▶ _Required task_
Examine each line of the data. Copy those that contain the string "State".

>> BEGIN Entries

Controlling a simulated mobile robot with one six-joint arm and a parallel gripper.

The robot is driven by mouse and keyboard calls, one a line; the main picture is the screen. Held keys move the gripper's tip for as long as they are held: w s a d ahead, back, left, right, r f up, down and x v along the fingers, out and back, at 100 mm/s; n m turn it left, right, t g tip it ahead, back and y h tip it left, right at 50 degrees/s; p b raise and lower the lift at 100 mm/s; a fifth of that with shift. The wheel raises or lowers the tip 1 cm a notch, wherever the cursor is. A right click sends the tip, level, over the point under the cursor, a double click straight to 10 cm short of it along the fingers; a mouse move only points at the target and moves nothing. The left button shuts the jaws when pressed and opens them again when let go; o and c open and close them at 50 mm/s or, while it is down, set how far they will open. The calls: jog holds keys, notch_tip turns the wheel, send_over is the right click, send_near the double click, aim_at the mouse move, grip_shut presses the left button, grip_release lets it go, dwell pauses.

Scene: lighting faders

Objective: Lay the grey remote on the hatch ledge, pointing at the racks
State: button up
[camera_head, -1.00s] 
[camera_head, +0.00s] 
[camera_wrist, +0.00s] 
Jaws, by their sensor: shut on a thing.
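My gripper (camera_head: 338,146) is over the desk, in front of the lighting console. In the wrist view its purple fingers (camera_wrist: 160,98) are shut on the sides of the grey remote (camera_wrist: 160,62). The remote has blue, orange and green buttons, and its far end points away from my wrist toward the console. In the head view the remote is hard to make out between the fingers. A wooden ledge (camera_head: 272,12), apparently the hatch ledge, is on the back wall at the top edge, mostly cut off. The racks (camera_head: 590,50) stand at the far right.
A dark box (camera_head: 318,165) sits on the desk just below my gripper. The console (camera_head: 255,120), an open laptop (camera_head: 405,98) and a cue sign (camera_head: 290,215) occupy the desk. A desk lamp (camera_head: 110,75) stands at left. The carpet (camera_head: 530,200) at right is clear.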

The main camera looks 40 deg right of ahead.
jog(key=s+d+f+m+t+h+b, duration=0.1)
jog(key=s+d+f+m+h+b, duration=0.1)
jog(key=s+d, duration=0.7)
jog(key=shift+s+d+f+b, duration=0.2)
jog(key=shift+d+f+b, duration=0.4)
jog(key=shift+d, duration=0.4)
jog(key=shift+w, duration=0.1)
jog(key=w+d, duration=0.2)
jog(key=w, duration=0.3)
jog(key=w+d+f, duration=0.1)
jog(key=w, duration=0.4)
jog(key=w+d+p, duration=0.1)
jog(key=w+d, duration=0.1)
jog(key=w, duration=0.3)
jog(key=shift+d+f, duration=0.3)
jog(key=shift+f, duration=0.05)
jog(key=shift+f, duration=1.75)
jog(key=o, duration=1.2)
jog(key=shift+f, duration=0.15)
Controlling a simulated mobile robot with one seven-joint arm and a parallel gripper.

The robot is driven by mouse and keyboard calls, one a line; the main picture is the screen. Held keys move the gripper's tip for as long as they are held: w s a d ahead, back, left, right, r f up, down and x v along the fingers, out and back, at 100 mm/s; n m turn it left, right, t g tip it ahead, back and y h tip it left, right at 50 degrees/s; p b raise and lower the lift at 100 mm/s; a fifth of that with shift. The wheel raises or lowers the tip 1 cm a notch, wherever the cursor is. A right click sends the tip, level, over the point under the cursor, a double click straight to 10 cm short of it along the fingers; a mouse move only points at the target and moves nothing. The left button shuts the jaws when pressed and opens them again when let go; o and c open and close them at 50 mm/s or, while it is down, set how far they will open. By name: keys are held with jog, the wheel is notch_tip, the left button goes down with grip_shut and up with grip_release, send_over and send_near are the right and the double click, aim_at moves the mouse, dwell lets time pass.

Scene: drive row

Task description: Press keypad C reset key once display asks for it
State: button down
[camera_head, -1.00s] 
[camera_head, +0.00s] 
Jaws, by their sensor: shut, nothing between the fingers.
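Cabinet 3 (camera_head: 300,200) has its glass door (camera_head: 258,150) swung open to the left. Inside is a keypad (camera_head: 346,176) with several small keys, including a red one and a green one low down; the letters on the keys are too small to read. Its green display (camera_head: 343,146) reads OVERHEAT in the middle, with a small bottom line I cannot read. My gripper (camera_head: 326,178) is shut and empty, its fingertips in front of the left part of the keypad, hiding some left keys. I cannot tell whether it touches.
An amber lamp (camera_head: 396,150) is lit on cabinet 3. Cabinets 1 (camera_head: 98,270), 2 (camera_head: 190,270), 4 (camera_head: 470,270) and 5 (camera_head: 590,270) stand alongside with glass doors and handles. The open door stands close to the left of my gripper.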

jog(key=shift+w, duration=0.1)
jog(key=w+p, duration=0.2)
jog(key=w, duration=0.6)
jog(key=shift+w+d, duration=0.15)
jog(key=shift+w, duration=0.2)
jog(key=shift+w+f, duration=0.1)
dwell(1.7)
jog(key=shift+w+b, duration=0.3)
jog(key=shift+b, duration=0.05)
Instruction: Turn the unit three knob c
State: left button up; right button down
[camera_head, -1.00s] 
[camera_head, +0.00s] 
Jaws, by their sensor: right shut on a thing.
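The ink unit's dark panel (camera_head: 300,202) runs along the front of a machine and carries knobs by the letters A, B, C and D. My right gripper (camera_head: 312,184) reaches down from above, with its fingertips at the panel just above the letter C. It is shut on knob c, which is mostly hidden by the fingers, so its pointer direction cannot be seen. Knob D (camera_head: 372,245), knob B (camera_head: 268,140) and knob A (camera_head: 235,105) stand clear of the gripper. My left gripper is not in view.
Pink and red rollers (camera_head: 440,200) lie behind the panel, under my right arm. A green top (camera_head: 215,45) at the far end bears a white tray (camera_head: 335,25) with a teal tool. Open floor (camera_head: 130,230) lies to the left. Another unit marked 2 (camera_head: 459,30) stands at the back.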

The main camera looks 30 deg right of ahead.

>> END Entries

▶ _Expected answer_
State: button up
State: button down
State: left button up; right button down

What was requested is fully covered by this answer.